Speaking with Carol Morley for The Falling (2014), she explained: “You take it 90 percent of the way, and it is the audience that finishes it. So the audience, by bringing themselves — their experiences, opinions, and everything else to a film — is what completes it.” If the audience is the ones that complete it, does it follow that there is a transfer in ownership? (“Carol Morley | THE FALLING”. Starburst. 24 April 2015)
… I’ve experienced this so many times. You leave the same film, it’s the same morning and you’ve had the same coffee. It’s all the same, but everyone has seen a different movie. … It’s clear to me when I present films and do Q&As with the audience because they describe completely different things from each other.
You put yourselves into a non-specific position with you and the character you’re watching. You remember something from your life, or it picks you up at the moment where you have to reject a character, but others will love them. Some people will think this woman is horrible, and others will want to embrace her, to hold and comfort her, and that’s where the movie happens.

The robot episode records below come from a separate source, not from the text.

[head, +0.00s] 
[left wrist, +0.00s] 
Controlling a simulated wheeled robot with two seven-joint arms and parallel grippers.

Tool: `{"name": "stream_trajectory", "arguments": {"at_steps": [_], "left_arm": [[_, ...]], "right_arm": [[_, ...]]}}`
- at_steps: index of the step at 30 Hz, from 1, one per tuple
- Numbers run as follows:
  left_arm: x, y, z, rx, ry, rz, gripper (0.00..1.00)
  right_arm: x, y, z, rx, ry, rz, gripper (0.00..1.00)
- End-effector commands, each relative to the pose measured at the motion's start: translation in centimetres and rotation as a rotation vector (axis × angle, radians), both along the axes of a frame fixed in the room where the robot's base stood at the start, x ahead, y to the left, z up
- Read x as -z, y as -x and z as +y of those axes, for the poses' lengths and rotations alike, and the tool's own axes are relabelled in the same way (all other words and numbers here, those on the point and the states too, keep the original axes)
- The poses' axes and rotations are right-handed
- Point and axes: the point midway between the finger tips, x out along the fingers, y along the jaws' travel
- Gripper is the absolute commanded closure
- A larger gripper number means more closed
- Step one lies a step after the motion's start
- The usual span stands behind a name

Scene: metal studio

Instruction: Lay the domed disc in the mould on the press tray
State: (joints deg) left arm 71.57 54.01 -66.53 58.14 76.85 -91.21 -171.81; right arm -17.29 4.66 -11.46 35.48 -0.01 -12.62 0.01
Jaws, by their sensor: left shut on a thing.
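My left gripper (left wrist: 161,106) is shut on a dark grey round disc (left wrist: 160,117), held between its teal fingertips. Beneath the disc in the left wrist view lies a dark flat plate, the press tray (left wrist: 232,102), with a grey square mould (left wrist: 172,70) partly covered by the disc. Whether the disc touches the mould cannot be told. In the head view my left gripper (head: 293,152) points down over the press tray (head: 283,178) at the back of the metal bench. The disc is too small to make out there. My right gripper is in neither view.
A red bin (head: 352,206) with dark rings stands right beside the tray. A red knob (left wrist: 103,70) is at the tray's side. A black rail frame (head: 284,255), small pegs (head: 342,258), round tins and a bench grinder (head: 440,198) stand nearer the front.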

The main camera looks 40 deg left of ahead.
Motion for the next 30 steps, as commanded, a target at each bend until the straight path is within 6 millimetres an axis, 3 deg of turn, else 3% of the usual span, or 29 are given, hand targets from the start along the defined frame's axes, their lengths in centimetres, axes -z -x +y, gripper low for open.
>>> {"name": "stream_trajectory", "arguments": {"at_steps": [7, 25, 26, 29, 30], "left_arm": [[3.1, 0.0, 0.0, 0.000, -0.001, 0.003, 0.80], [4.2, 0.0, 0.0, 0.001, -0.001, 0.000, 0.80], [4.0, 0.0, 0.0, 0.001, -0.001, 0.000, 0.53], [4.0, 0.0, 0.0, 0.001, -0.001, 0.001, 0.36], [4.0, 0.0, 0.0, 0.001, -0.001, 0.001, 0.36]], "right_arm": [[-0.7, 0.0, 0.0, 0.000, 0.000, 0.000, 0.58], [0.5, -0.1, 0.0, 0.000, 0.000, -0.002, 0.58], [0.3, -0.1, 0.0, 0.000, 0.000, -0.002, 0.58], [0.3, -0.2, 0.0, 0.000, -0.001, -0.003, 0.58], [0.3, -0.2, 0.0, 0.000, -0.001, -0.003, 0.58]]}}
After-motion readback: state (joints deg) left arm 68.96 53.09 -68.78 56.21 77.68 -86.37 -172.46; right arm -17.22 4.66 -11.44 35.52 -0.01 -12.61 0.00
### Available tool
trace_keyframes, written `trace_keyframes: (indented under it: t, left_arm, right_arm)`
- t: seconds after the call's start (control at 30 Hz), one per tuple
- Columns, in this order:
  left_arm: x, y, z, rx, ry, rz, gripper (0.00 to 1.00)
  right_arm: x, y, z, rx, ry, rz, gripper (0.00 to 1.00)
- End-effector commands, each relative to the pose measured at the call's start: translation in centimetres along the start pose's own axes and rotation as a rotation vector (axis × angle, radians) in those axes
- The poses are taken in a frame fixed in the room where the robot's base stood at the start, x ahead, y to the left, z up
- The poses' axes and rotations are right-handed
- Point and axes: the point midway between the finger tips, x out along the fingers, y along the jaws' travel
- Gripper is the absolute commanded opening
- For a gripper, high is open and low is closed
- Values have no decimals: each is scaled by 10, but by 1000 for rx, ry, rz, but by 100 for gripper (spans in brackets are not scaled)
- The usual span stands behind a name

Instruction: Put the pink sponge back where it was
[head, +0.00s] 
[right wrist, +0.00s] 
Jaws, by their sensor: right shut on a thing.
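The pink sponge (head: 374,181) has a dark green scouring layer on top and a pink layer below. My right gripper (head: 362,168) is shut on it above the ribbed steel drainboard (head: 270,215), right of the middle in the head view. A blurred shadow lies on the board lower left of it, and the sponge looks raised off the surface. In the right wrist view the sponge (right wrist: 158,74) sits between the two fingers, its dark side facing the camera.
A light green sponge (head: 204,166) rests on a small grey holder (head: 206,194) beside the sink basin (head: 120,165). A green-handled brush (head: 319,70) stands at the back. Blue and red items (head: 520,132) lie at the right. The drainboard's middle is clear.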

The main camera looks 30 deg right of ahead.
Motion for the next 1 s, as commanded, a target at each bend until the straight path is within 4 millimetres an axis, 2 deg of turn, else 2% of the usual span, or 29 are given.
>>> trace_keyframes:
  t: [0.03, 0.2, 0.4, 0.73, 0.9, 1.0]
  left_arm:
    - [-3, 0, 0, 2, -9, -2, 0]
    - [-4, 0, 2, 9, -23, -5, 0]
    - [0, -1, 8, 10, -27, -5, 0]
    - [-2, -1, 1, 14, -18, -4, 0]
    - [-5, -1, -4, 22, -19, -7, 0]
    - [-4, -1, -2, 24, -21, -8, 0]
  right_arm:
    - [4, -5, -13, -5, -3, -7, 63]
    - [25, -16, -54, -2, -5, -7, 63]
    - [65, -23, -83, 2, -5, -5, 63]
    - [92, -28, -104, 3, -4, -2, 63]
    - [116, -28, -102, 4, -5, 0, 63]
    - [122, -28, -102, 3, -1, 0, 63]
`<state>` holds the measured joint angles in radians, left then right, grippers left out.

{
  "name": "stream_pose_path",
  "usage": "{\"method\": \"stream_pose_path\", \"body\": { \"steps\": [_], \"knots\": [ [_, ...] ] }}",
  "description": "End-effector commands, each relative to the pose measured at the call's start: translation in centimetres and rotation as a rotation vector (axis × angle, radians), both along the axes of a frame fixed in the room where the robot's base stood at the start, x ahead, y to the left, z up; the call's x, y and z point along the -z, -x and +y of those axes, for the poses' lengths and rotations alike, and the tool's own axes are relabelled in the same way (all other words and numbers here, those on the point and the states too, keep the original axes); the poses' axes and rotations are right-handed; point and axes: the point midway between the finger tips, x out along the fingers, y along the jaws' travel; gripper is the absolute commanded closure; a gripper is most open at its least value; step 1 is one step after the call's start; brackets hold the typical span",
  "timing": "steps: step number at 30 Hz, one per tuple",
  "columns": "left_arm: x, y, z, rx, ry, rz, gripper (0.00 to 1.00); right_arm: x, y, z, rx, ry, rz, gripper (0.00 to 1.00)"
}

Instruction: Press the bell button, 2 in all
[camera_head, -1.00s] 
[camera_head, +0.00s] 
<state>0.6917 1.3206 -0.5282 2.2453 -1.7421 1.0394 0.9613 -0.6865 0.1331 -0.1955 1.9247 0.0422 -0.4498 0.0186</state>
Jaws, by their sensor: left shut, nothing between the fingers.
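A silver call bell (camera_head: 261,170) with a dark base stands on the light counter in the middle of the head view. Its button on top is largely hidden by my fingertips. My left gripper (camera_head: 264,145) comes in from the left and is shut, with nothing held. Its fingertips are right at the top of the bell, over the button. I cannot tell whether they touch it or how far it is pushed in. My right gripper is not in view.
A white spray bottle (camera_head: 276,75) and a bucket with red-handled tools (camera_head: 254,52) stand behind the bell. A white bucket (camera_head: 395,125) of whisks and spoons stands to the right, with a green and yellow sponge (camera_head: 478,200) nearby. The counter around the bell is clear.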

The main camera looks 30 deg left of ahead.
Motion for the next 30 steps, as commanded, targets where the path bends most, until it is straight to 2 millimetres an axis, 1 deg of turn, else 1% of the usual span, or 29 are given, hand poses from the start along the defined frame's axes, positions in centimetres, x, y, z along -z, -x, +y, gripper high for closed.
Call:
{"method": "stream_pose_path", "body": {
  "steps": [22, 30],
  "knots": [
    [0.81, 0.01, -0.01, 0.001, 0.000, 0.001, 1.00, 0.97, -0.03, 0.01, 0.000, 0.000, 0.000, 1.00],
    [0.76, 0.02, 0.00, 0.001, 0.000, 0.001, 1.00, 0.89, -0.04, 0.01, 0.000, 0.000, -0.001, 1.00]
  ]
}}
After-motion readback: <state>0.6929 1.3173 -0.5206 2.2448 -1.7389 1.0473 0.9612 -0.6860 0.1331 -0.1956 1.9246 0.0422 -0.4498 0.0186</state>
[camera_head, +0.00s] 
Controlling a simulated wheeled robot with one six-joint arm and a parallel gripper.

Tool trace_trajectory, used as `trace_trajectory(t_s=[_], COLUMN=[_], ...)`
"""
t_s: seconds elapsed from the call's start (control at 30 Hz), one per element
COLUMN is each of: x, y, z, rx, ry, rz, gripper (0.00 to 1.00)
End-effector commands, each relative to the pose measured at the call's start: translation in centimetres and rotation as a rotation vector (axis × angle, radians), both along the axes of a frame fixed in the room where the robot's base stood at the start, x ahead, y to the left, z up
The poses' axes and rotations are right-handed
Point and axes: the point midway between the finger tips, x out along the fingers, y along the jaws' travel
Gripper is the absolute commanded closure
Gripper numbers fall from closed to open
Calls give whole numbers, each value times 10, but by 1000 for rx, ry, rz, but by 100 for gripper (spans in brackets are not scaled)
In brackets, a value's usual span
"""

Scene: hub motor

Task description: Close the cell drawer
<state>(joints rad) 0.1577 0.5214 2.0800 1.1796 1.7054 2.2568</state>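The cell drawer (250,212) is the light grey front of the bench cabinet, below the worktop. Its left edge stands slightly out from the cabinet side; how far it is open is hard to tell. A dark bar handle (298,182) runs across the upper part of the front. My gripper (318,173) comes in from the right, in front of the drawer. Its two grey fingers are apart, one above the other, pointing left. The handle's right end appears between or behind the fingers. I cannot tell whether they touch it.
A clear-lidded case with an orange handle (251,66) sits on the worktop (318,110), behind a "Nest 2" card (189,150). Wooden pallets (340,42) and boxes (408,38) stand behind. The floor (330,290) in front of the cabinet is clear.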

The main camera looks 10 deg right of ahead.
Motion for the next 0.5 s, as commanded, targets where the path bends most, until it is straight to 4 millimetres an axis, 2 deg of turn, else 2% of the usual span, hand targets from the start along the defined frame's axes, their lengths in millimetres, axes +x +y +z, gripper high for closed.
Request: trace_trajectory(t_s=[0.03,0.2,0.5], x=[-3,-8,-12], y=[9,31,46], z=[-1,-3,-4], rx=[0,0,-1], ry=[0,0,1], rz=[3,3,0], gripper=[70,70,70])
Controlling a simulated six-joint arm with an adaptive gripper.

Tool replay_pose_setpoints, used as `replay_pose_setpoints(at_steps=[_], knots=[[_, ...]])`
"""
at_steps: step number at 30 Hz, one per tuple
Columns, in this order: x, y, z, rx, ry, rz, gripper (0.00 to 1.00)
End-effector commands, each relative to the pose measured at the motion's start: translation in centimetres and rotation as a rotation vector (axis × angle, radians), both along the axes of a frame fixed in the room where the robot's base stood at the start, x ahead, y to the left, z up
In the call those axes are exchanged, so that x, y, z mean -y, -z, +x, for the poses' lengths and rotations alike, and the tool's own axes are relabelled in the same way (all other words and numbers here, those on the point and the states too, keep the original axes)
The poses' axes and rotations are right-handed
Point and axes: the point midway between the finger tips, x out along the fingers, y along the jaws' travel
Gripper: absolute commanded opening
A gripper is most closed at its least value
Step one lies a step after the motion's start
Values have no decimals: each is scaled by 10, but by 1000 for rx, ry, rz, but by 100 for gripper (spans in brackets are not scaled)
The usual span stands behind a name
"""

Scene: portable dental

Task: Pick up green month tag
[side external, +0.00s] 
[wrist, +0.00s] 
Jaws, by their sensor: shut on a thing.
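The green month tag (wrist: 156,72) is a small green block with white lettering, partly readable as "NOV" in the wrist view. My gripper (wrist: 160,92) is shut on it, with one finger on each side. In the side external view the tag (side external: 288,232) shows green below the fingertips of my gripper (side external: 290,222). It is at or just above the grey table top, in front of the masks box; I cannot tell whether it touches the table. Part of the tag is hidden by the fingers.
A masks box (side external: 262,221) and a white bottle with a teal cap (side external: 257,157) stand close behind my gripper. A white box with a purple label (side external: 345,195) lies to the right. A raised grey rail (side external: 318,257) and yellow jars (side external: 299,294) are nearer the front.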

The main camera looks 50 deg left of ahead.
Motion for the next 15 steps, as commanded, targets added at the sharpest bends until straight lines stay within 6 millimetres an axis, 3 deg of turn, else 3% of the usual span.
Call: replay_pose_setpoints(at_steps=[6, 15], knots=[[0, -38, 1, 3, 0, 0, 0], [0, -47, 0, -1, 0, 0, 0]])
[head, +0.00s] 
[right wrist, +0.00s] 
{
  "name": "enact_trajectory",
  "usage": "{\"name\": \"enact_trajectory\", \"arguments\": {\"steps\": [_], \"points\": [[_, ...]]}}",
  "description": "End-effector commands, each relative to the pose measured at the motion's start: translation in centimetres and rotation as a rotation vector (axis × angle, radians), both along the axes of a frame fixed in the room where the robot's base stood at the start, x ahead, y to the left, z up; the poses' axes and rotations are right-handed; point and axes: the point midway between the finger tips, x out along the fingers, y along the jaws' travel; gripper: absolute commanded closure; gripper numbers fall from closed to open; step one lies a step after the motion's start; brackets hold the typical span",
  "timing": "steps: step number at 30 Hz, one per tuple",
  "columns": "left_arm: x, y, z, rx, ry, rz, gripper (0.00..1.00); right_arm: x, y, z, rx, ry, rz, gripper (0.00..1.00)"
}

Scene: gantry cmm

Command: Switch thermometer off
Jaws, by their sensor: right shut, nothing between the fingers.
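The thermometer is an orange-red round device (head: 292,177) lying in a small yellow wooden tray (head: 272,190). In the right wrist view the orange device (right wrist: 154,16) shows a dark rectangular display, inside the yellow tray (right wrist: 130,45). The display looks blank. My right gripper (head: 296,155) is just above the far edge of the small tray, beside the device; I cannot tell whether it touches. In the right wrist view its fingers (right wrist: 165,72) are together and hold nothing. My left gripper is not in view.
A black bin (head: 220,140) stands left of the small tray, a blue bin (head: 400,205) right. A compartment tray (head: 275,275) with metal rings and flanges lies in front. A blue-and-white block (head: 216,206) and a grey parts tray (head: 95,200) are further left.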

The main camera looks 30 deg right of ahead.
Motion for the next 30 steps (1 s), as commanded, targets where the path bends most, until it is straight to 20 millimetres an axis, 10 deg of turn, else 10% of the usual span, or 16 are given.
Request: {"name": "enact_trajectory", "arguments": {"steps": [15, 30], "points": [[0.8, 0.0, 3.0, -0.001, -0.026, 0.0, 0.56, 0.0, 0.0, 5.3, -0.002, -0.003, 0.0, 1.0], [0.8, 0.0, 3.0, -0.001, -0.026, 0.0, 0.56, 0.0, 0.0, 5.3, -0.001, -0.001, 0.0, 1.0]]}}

This experience of being in a room with a lot of people, of feeling this atmosphere while watching a film, and then having an exchange about it, is everything [laughs].
I believe that after each movie we’re changed because we understood something about life. Your own life is only so big and you’re able to live with characters for two hours. You’re more intimate with them than you might ever be even with a friend. We come to their lives and you understand why people react a certain way, where it comes from, and how being an evil person, something probably happened to them. Or you suddenly understand different cultures, and this is everything.
We make films to get into an exchange with the audience. We present something and then it gets to take flight.